Jusqu’à la tragique semaine qui a secoué la Belgique, Chloé allait de l’avant. Aux curieux qui lui demandaient comment elle s’était retrouvée en fauteuil roulant, elle répondait : « J’ai eu un accident de concert. » Début mars, elle est allée voir, au studio 105 de la Maison de la radio, le groupe de rock britannique Fat White Family. « Une petite salle, idéale pour reprendre », disait-elle en ondulant du buste pour mimer comment, même handicapée par ses blessures, elle avait dansé. Le rock est indissociable de sa vie. C’est un legs paternel. Blondie, les Stones, les Stray Cats berçaient les trajets familiaux en voiture lorsque Chloé était enfant. La semaine du 13 novembre 2015, la Niçoise avait des concerts prévus « un soir sur deux ». Et elle appréciait le style « généreux, déglingué et rigolard » des Eagles of Death Metal.

Un coquelicot, symbole de la consolation

Elle ne se reconnaît cependant pas dans le terme de « génération Bataclan ». « Il ne signifie rien, estime-t-elle. Le plus jeune membre du public était un petit garçon de 5 ans qui a perdu [sa mère et sa grand-mère] et le plus vieux avait 70 ans. Tous les âges et tous les milieux étaient représentés, et on aimait tous rire, danser et boire des bières. Pourquoi vouloir regrouper sous cette appellation des individus si différents ? »

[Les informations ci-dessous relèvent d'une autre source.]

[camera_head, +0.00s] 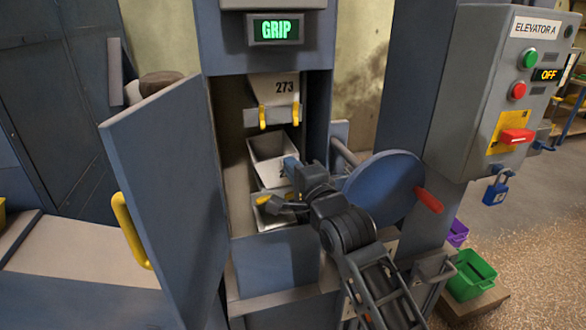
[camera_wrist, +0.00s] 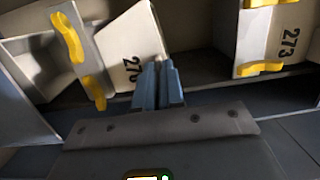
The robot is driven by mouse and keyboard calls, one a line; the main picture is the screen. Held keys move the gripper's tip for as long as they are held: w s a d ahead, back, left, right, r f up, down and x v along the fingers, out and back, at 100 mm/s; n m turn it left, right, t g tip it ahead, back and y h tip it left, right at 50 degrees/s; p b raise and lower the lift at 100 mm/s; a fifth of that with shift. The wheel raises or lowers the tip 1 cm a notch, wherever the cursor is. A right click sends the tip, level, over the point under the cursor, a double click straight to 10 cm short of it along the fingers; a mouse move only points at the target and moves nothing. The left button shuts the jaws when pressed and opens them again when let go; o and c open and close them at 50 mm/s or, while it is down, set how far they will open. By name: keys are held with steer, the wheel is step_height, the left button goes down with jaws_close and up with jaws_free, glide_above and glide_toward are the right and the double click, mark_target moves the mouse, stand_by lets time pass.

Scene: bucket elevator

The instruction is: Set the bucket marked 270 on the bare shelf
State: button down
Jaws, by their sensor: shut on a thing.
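My gripper (camera_head: 286,170) reaches into the open elevator casing in the head view. Its fingers, seen close together in the wrist view (camera_wrist: 158,85), are shut on the rim of a grey metal bucket (camera_head: 268,150). This bucket shows in the wrist view (camera_wrist: 130,48) with a number beginning 27; the fingers cover part of the last digit. It is tilted. A bucket marked 273 (camera_head: 285,88) hangs above it, held by two yellow clips; it is at the right in the wrist view (camera_wrist: 280,45). Yellow clips (camera_wrist: 68,38) also show at the wrist view's left. I cannot pick out the bare shelf with certainty.
A blue door (camera_head: 165,170) with a yellow handle stands open at left. A blue disc (camera_head: 382,195) with a red handle is close right of my arm. The ELEVATOR A panel (camera_head: 480,100) reads OFF. Green bin (camera_head: 470,275) at lower right.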

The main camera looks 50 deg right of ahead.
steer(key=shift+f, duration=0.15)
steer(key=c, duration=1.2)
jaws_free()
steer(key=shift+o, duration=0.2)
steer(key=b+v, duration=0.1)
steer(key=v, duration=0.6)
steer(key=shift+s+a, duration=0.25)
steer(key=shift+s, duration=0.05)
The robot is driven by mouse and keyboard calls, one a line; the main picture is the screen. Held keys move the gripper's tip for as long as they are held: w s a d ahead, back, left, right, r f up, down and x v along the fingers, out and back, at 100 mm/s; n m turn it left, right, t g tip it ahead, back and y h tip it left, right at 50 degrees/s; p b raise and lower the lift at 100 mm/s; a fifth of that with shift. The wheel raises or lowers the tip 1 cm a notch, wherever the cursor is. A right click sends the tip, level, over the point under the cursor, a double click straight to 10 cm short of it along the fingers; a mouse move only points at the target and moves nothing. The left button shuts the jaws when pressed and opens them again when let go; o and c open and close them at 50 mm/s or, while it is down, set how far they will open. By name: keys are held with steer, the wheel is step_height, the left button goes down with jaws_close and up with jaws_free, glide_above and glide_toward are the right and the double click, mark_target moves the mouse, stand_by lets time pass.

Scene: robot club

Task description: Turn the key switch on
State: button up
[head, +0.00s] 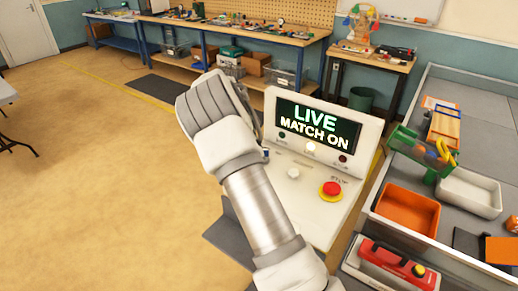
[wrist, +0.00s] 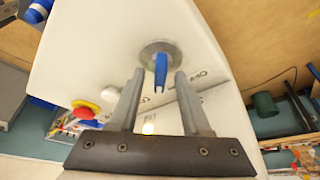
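The key switch (wrist: 158,48) shows in the wrist view as a round metal plate on the white console (wrist: 105,45), with a blue key (wrist: 161,70) in it. The key's grip points down in that picture, toward my gripper. My gripper (wrist: 160,80) is open, with one finger on each side of the blue grip and a visible gap on both sides. In the head view my arm covers the key switch and the fingers. The console screen (head: 317,124) reads "LIVE MATCH ON", and a lamp (head: 310,147) below it glows.
A red stop button (head: 331,190) and a white knob (head: 293,173) sit on the console's sloped panel. To the right is a grey bench with an orange tray (head: 407,210), a white tray (head: 468,192) and a red-and-white device (head: 392,262). Open floor lies left.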

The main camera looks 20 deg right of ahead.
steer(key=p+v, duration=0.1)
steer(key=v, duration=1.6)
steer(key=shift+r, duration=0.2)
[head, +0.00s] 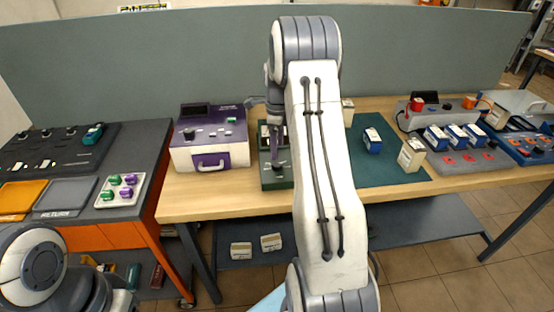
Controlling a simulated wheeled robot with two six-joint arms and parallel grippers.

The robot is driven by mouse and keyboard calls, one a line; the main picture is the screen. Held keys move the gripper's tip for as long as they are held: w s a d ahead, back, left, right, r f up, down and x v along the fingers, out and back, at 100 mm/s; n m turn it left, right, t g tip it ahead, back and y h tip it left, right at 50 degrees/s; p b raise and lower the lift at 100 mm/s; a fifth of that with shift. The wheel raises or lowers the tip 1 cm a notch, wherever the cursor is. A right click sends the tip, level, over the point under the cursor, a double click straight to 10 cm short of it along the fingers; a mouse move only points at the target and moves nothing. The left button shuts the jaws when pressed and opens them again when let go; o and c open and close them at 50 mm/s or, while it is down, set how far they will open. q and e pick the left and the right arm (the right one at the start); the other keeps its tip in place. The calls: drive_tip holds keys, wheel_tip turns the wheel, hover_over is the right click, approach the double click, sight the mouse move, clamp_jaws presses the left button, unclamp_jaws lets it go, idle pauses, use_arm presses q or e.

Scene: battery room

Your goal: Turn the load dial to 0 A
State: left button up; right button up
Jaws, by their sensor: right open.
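A dark green box (277,182) stands on the wooden bench near the middle. A dark knob (279,167) shows on its top near the front; I take it as the load dial. Its markings and pointer are too small to read. My right gripper (278,152) points down over the green box, just above or around this knob; I cannot tell whether it touches. Its jaws are open. My right arm hides the right part of the box. My left arm shows at the lower left, but its gripper is out of the picture.
A purple and white box (209,155) stands close left of the green box. A blue and white battery (372,140) is on the dark green mat (385,172), with a cream battery (411,155) at its right edge. A grey partition (180,60) stands behind the bench.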

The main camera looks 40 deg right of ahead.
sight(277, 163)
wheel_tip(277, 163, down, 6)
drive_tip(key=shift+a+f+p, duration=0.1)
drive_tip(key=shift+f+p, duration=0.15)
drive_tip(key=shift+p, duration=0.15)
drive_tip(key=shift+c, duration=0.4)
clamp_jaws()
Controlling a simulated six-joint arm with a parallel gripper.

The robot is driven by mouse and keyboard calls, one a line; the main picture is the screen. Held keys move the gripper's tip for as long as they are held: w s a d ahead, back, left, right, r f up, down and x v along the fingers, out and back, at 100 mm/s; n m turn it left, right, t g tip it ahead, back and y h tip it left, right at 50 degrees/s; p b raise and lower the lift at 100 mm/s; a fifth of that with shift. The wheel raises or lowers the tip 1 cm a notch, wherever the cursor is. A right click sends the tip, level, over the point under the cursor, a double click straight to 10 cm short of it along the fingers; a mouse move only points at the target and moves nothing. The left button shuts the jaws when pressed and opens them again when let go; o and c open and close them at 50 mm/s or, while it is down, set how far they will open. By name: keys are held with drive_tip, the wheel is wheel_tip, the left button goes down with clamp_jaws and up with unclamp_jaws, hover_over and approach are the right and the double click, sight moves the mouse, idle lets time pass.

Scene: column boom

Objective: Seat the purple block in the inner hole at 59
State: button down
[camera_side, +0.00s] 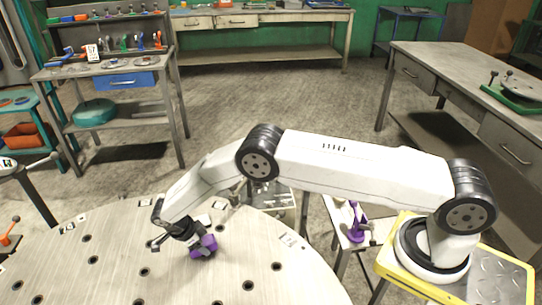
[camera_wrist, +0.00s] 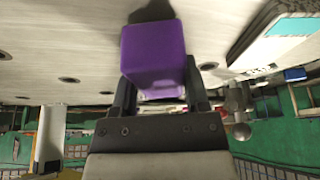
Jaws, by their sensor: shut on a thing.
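My gripper (camera_side: 194,238) is shut on the purple block (camera_side: 205,247), low over the round pale table (camera_side: 110,250) with dark holes. In the wrist view the purple block (camera_wrist: 153,52) sits between the two dark fingers of my gripper (camera_wrist: 160,92). A dark patch shows on the table just beyond the block; I cannot tell whether it is a hole or a shadow. Several holes lie around the block, such as one hole (camera_side: 143,271) to its left and another (camera_side: 248,285) to its lower right. The label 59 is not readable in either view.
A small stand (camera_side: 343,222) with a purple clamp-like object (camera_side: 356,222) is right of the table. An orange-handled tool (camera_side: 10,238) stands at the table's left edge. The table's front middle is clear.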

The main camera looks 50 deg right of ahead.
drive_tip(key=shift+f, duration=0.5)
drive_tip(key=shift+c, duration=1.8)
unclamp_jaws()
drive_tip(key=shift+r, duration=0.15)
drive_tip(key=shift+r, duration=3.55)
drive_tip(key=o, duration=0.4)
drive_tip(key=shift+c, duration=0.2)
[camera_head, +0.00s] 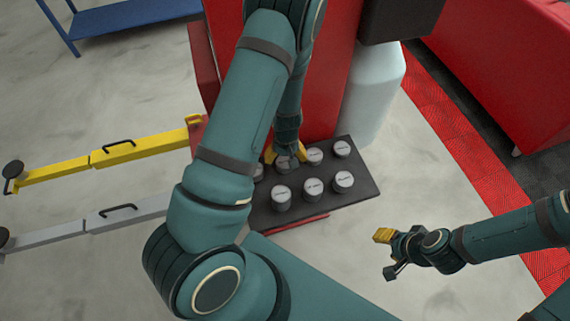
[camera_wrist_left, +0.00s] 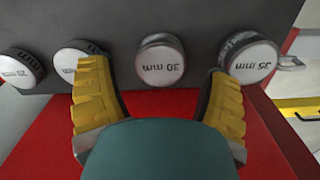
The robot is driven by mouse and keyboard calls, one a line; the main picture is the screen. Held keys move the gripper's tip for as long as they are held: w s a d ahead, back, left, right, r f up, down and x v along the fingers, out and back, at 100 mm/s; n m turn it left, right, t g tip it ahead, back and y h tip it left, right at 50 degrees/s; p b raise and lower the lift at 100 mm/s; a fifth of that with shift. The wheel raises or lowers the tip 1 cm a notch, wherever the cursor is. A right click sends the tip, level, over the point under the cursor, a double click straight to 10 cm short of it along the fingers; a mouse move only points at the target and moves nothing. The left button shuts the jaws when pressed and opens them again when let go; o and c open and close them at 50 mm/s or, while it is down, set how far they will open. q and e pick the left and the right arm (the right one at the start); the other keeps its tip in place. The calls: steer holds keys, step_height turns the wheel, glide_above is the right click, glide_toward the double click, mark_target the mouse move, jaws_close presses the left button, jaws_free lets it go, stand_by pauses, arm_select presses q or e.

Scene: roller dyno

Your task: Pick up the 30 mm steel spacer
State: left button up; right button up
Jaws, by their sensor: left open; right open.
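The 30 mm steel spacer (camera_wrist_left: 160,62) is a short round piece with a pale labelled top and dark sides, on a dark grey tray (camera_wrist_left: 205,20). In the left wrist view it lies between and beyond the yellow fingers of my open left gripper (camera_wrist_left: 157,78), with gaps on both sides. In the head view, my left gripper (camera_head: 274,154) is over the tray's back row, and my arm hides part of that row. My right gripper (camera_head: 387,254) is open and empty, right of the tray and in front of it.
A 35 mm spacer (camera_wrist_left: 252,58) is right of the 30 mm one. Another spacer (camera_wrist_left: 76,60) is close to the left finger, its label partly hidden. A red cabinet (camera_head: 325,80) and white cylinder (camera_head: 373,90) stand behind the tray.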

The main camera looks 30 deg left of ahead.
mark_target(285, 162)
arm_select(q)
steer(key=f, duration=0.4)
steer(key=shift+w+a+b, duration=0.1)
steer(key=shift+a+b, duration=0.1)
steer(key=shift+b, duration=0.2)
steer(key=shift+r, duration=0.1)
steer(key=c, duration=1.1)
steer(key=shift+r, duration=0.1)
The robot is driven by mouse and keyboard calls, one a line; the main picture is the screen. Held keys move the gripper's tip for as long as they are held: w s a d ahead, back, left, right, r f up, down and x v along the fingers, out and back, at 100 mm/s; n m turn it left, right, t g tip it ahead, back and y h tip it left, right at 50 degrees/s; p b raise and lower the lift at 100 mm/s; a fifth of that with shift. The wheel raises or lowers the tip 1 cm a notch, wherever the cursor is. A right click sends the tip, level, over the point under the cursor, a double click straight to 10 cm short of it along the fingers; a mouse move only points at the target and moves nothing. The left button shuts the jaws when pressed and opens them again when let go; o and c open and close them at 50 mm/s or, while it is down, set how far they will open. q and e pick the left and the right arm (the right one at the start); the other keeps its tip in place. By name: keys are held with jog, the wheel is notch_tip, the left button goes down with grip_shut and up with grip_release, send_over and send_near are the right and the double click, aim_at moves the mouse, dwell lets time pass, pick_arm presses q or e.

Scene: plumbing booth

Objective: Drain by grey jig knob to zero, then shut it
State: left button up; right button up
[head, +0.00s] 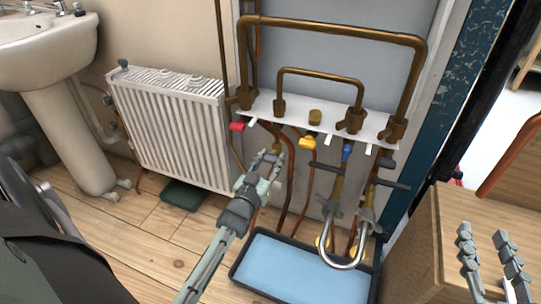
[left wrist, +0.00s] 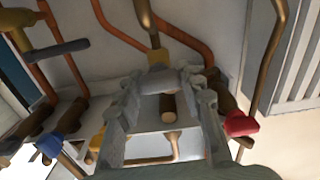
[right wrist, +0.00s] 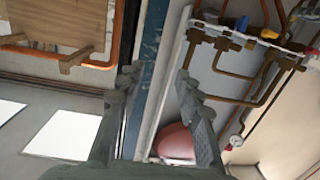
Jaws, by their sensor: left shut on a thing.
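My left gripper (head: 270,160) is in front of the copper pipes below the white valve strip (head: 328,120). In the left wrist view its fingers close on a grey knob (left wrist: 162,80) below a brass stem (left wrist: 157,55). The fingers partly hide the knob in that view, and it is hard to make out in the head view. My right gripper (head: 490,255) is at the lower right over the wooden cabinet. Its fingers stand apart in the right wrist view with nothing between them. A small white round dial (right wrist: 236,141) shows there, its reading too small to tell.
Red (head: 237,126), yellow (head: 307,143) and blue (head: 346,148) handles hang below the strip. A silver U-shaped hose (head: 343,265) hangs over a blue-bottomed tray (head: 300,270). A white radiator (head: 175,125) stands left; a wooden cabinet (head: 425,245) is at right.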

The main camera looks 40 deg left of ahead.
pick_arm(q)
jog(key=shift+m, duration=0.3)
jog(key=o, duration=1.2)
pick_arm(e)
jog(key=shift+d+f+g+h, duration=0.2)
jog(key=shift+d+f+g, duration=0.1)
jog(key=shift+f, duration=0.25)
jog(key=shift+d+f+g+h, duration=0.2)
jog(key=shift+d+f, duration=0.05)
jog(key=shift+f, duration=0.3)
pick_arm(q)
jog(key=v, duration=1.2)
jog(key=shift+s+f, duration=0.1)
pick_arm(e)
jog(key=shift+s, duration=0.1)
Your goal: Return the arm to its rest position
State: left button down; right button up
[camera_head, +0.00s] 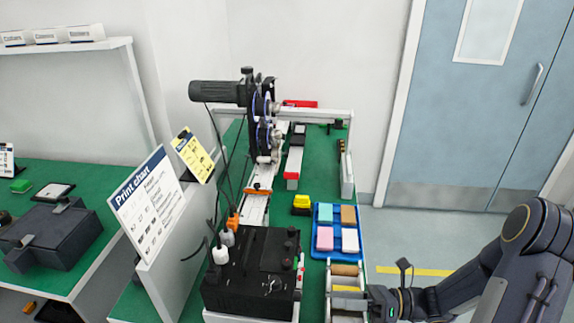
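My right arm comes in from the lower right, bent at a dark elbow. Its gripper (376,303) is low in the picture, at the right side of a pale rack (328,308) of rolls at the bench's front right. I cannot tell whether it touches the rack, and its fingers are too small and dark to show whether they are open or shut.
A blue tray (315,252) with coloured blocks lies just behind the rack. A black coder box (252,275) stands left of it, and a printing machine (262,115) rises behind. Open floor (400,240) lies right of the bench, before a blue door (480,120).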

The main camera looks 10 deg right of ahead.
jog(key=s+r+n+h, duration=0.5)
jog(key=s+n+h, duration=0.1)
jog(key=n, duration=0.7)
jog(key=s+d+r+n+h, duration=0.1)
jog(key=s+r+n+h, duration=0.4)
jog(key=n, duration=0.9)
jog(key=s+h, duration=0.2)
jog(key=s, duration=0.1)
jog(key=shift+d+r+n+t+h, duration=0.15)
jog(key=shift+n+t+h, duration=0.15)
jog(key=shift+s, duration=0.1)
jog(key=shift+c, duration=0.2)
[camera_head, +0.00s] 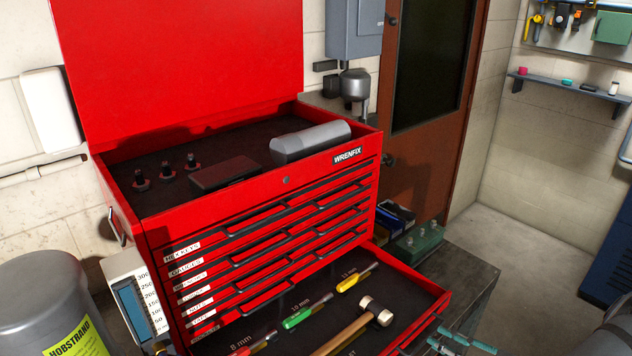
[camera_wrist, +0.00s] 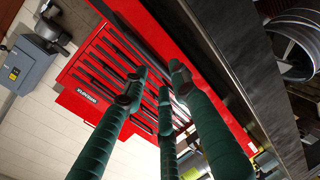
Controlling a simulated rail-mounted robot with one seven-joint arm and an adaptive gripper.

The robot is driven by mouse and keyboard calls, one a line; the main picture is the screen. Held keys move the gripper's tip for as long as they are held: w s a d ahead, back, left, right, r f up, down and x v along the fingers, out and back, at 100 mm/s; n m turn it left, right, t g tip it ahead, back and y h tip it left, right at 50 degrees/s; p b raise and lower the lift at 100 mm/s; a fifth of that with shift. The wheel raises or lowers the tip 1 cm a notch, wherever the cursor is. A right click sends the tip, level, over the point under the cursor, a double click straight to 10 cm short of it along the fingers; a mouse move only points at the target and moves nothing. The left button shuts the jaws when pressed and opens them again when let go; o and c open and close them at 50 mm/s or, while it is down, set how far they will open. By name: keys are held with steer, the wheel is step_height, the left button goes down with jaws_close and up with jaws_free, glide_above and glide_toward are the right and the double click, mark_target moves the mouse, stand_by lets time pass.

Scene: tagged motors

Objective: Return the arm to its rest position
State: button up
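My gripper (camera_head: 463,341) is at the lower right edge of the head view, beside the front right corner of the pulled-out drawer. Its teal fingers also show in the wrist view (camera_wrist: 157,80). They are spread apart with nothing between them, so it is open and empty. The red tool chest (camera_head: 262,203) stands beyond the fingers in the wrist view. Most of my arm is out of view.
The open drawer (camera_head: 428,290) holds a hammer (camera_head: 352,322) and screwdrivers (camera_head: 304,311). A dark bench top (camera_head: 462,277) and green box (camera_head: 420,243) stand right of the chest. Floor (camera_head: 525,235) is clear behind.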

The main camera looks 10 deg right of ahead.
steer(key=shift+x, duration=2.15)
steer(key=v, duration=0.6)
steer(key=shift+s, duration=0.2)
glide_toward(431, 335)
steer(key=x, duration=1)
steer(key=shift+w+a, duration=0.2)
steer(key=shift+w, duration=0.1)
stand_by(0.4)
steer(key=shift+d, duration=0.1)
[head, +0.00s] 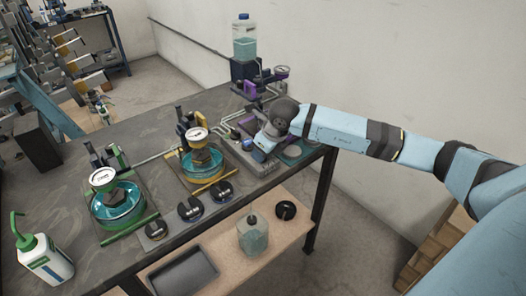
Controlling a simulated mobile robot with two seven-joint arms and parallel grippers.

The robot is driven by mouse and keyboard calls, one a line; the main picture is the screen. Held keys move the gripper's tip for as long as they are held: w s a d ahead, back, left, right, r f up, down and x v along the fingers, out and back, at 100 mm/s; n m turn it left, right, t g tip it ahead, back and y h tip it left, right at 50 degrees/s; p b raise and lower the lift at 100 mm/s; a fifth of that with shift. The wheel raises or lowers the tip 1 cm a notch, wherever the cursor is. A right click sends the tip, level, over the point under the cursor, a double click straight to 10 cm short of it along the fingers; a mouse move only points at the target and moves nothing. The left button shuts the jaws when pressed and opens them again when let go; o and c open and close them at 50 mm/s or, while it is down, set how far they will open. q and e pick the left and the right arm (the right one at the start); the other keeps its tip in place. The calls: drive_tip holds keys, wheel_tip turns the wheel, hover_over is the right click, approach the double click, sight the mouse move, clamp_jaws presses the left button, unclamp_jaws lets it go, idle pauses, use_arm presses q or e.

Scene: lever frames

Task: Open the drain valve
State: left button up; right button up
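Three vessel stations stand on the dark workbench (75,185). The left one has a teal vessel (118,207) with a gauge and green parts. The middle one has a teal vessel (203,168) with a gauge and yellow parts. The far right station has purple parts (250,90), and my right arm covers much of it. My right gripper (258,153) points down over that station's front; its fingers are too small and hidden to tell open or shut. I cannot tell which part is the drain valve, or whether the gripper touches it. My left gripper is not in view.
A clear bottle of teal liquid (244,46) stands behind the purple station. A white wash bottle (45,260) is at the bench's left. Several dark round weights (190,210) lie along the front. A lower shelf holds a grey tray (183,273) and a jar (253,238).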

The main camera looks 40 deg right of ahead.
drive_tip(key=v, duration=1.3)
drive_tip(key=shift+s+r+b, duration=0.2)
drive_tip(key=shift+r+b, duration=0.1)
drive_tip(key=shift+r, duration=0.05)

Chloé la rockeuse a quatre tatouages. « Le premier remonte à mes 18 ans, et chacun d’entre eux représente une période bien précise de ma vie », explique-t-elle. Le dernier date de l’été 2014. Sur ses côtes, à l’époque, elle avait fait « encrer » un cœur prisonnier d’une cage. « Pour exorciser les problèmes cardiaques qu’a connus un membre de ma famille. » Le 30 avril, elle se fera tatouer un coquelicot sur l’avant-bras gauche. « Cette fleur symbolise la consolation », explique-t-elle. Elle le veut gravé sur sa peau en mémoire de Fanny, et en l’honneur de cette vie qu’on lui a laissée et qu’elle doit continuer sans son amie. « C’est aussi une façon de me réapproprier mon corps, dont les cicatrices et les fractures me donnent le sentiment qu’il ne m’appartient plus », ajoute Chloé.

Les Eagles of Death Metal ne la feront plus danser. « Chaque fois que je les ai vus, c’était avec Fanny. Je ne pourrai plus écouter leur musique sans elle. » Le groupe américain appartient désormais, pour elle, au temps de l’innocence perdue. Une époque qu’elle désigne pudiquement comme « avant ».